Middle Eastern stock markets ended a grim year with mixed performances yesterday, but there were signs they could fare better in 2016. 
Saudi Arabia, Dubai, Egypt and other regional bourses were caught in an emerging market downturn last year and the Gulf was hit by shrinking oil revenues, while a severe foreign exchange shortage plagued Egypt. 
There is likely to be more pain ahead. Gulf governments are starting to cut spending in response to cheap oil, which will hurt economic growth this year, while the reduction in oil revenues is pushing up market interest rates. Investors in Egypt have been disappointed by faltering economic reforms. 
Nevertheless, fund managers say there are some reasons for optimism. Expensive equities valuations have come down to more attractive levels; Saudi Arabia’s market is trading at about 13 times this year’s estimated earnings, Egypt at 10 times and Dubai at 8.5 times. 
Reforms to state spending, energy subsidies and tax systems in Gulf states may in the long term put them on a sustainable fiscal footing. Saudi Arabia released a reformist state budget for 2016 on Monday; Bahrain, Kuwait, Oman and maybe Qatar are expected to take similar steps in coming weeks. 
A Reuters survey of 14 leading Middle East fund managers, published yesterday, found 50% expecting to raise their regional equity allocations in the next three months, and 14% expecting to cut them - the largest bullish balance since February 2014. 
“Some stocks have been pressured by aggressive, redemption-driven selling flows after oil prices fell, and this correction offers medium- to long-term investors the opportunity to increase their exposure to fundamentally robust companies,” said Sachin Mohindra, portfolio manager at Abu Dhabi-based Invest AD. 

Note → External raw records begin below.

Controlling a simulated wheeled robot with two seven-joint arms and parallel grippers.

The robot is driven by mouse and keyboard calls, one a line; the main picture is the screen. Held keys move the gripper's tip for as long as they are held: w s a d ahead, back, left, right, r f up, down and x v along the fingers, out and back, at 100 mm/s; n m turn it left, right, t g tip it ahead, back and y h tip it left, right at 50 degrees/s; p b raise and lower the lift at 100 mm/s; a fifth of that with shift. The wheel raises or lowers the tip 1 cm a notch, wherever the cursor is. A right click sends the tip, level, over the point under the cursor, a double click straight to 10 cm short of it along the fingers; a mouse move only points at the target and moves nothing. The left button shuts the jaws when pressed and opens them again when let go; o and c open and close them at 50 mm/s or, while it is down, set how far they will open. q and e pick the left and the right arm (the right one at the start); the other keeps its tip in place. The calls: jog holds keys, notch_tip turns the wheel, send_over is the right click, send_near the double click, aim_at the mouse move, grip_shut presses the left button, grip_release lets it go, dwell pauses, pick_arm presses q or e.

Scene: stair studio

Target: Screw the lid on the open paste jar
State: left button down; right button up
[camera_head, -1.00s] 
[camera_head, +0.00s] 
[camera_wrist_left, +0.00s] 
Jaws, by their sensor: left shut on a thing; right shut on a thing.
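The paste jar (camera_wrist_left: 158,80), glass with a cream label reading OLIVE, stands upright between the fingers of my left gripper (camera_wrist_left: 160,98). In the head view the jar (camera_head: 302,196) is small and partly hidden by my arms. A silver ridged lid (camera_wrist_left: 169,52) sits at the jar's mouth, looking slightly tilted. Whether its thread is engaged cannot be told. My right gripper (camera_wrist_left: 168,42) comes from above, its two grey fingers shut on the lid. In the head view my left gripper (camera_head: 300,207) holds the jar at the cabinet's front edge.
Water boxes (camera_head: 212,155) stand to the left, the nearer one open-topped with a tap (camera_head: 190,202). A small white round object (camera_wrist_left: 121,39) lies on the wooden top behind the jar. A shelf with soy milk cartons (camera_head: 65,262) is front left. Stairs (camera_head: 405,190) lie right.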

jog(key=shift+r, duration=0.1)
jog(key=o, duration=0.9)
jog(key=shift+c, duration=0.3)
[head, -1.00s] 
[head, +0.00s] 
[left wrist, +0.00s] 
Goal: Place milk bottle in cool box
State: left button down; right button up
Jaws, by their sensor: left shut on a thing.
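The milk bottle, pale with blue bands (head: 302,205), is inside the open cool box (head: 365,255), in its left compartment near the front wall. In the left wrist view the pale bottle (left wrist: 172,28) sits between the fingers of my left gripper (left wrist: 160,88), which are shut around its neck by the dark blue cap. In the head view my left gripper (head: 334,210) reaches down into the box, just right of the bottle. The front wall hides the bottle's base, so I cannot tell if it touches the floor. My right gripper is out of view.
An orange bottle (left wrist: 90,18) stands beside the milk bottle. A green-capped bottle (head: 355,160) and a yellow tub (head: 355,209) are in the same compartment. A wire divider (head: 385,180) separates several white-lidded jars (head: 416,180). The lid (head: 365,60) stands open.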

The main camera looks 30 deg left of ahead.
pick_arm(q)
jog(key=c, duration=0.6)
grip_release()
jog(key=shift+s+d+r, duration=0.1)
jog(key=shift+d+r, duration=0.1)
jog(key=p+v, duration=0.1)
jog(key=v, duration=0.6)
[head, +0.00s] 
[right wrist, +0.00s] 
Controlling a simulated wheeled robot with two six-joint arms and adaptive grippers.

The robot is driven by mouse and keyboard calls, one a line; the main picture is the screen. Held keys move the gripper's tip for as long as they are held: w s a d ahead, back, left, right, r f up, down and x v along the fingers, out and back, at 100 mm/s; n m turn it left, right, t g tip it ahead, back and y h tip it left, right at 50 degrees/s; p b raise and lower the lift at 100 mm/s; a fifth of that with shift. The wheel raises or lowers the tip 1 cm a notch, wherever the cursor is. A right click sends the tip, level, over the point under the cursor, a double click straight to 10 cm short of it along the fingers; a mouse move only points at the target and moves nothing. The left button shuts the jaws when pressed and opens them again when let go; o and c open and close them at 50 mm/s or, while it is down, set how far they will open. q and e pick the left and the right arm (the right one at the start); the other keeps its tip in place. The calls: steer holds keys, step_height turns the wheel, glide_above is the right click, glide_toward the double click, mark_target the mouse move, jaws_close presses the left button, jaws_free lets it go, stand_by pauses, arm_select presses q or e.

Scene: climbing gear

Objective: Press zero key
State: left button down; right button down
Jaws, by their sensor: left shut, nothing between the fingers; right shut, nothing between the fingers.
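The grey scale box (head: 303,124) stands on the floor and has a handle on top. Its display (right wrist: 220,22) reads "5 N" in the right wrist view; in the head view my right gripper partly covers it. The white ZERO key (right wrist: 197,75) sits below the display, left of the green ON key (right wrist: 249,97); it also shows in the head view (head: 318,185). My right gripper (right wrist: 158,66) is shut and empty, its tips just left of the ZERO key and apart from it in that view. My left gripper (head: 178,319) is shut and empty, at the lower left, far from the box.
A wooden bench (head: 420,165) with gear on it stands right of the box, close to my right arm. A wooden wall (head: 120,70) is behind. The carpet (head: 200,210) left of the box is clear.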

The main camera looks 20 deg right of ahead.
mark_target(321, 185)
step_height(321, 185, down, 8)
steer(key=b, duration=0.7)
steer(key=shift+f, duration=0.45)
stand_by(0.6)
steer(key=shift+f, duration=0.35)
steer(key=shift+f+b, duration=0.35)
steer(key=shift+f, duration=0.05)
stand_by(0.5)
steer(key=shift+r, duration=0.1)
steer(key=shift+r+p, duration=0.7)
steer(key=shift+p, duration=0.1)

The Saudi stock index edged up 0.1% yesterday, stabilising after two days of falls triggered by austerity measures in the state budget. It fell 17.1% throughout this year, in line with a 17.2% slide by MSCI’s emerging market index. 
Some petrochemical shares, hit by gas feedstock price rises in the budget, stopped falling yesterday. The biggest stock in the sector, Saudi Basic Industries, edged up 0.3%. 
However, Saudi Kayan lost a further 2.2% and PetroRabigh 2380 fell 2.0% after saying it would restart only gradually its high-olefin fluid catalytic cracker and subordinate units after an extended maintenance period. It estimated the cost of the extra maintenance at 200mn riyals ($53.3mn). 
Major construction firm Abdullah Abdul Mohsin al-Khodari and Sons, which has been struggling with the costs of labour market reform and government spending cuts, rose 0.6% after saying it had taken a 135mn riyal interest-free Islamic loan from its major shareholder. 
Dubai’s index was almost flat, closing with an annual loss of 16.5%. Trading volume more than halved from the previous day as foreign investors took year-end holidays. 
Abu Dhabi gained 0.7% for a 5.6% drop over the year. Telecommunications blue chip Etisalat rose 1.3% on the day while Abu Dhabi National Energy climbed 4.4% after saying it had obtained its first oil from its new Cladhan field development in Britain’s North Sea. 
Egypt’s index rose 0.4% to 7,006 points after breaking technical resistance on its December peak on Wednesday, triggering a minor double bottom formed by the November and December lows and pointing up to around 7,400 points. For the year, it lost 21.5%. 
Ajwa Food Industries gained 7.7% after reporting it swung to a profit in the first nine months of this year from a loss a year earlier. 
The Reuters survey showed sentiment toward Egypt improving as new central bank governor Tarek Amer partially eases - but does not completely eliminate - investors’ worries about the nation’s foreign exchange squeeze. The central bank has repaid foreign funds their backlog of hard currency. 
Elsewhere in the Gulf, Kuwait’s index edged up 0.1% to 5,615 points; Oman’s index fell 0.7% to 5,406 points, while Bahrain’s index rose 0.9% to 1,216 points.